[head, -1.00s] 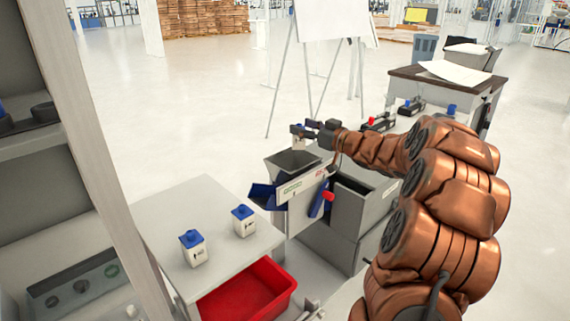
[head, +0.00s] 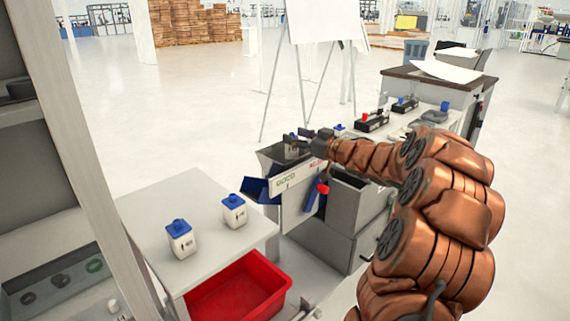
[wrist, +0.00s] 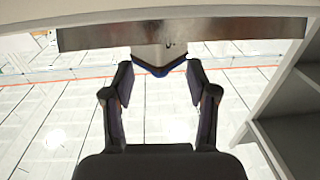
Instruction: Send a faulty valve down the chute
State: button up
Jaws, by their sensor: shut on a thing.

****************

## TASK DIRECTIONS:
Reproduce every line precisely as given, omitting all pictures.

## TASK OUTPUT:
[head, -1.00s] 
[head, +0.00s] 
[wrist, +0.00s] 
Instruction: Send a faulty valve down the chute
State: button up
Jaws, by their sensor: shut on a thing.

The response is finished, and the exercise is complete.